For instance, if someone called me a chink, I would tell them to not do that again because I find the term offensive. While they technically have the right to say whatever they want, I would hope that they wouldn’t respond, “I have the right to my unpopular opinion, you chink.” From my limited perspective, it appears that the OU College Republicans were so consumed with the breach of their right to free speech, they devoted no attention to engage with the Hispanic and Latino community to try to understand why they were so offended. In the name of free speech, I hope we don’t become callous to the fact that our words affect other people and start acting like jerks to one another.

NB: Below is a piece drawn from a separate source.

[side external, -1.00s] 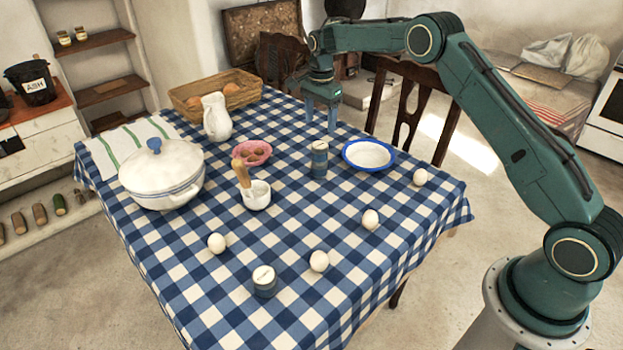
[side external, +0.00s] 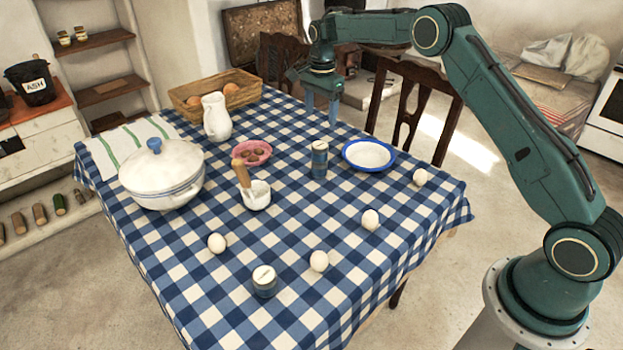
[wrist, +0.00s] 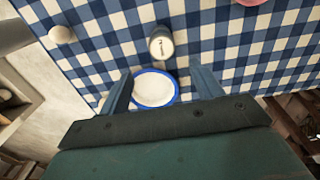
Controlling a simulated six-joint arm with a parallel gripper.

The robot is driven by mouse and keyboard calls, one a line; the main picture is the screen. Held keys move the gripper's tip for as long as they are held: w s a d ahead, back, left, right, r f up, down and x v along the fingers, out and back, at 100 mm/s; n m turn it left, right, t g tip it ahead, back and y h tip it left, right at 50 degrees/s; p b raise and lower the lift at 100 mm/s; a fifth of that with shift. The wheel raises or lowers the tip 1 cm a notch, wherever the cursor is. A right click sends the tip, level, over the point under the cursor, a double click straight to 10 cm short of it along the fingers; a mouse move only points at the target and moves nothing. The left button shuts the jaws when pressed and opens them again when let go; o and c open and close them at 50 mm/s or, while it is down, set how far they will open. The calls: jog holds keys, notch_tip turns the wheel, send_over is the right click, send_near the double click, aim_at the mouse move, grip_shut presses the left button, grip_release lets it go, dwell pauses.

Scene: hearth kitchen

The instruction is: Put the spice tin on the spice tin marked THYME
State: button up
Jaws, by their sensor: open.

Making General Attacks Against Trigger Warnings. The rhetoric of the grafitti message seems to imply that safe spaces are inherently futile or even hinders students’ abilities to live in “real life.” Similarly, in a scathing critique of safe spaces, Jill Filipovic is quick to make sweeping statements on those who ask for trigger warnings: “It’s perfectly reasonable for a survivor of violence to ask a professor for a heads up if the reading list includes a piece with graphic descriptions of rape or violence, for example. But generalized trigger warnings aren’t so much about helping people with PTSD as they are about a certain kind of performative feminism . . . Even better is demanding a trigger warning – that identifies you as even more aware, even more feminist, even more solicitous than the person who failed to adequately provide such a warning.”
I wonder how Filipovic would discern between those who are making “reasonable” requests and those who are “demanding” trigger warnings. Should every person who suffers from PTSD have to disclose their traumatic experience in order to differentiate themselves? How do we separate individuals who ask for a “heads up” from those who “demand” trigger warnings — are we to rest assured that those belonging to the latter category would somehow give away their identity by wearing a “I’M AN ANGRY FEMINIST” t-shirt, because of course they are in the majority since Filipovic insists that they are? I find it ironic that Filipovic criticizes “generalized trigger warnings” with a generalized conclusion about the reason people ask for trigger warnings. While I acknowledge there may exist certain people who are interested in “performing feminism” rather than legitimately asking for trigger warnings, I do not believe that it is a reason to make sweeping statements that invalidate real traumatic experiences and real oppression.
Because let’s go back to why the uses trigger warnings proliferated to begin with: to warn survivors of PTSD of content that could possible trigger them to re-experience their trauma. While many self-appointed cultural critics and trauma experts lurk the comment section of Op-Ed articles to inform trauma survivors that while they suffered horrible circumstances, they should try to cope with their trauma instead of avoiding it, I disagree. First, I think it’s a flowered up way of saying — just get over it — which is incredibly insensitive. Second, although I agree that trauma survivors shouldn’t be branded as weak and fragile creatures, certain triggering experiences can make survivors feel weak and fragile. Since trauma is a subjective experience, isn’t it logical to think that everyone will take a different amount of time to come to grips with their trauma and have a different path of recovery? If so, I don’t think anyone has the right — even if he or she was once a victim of trauma themselves — to tell someone how and at what speed they should learn to cope.
Because triggers can be unexpected and highly specific to an individual, navigating the boundaries of trigger warnings is difficult. In order to prioritize the needs and well-being of victims, trigger warnings have ballooned to encompass categories that many would deem melodramatic or frivolous. There are certainly ways to criticize those who use trigger warnings as feminist props and be cognizant of its effect on free-speech and academic freedom without resorting to generalizations that characterizes those who use them as “in college and hiding from scary ideas.” But ultimately, during more theoretical discussions on trigger warnings and their effect on free speech or academic freedom — discussions which I believe are important to have — I hope we do not forget to empathise with the people affected by our dialogues in the heat of an argument.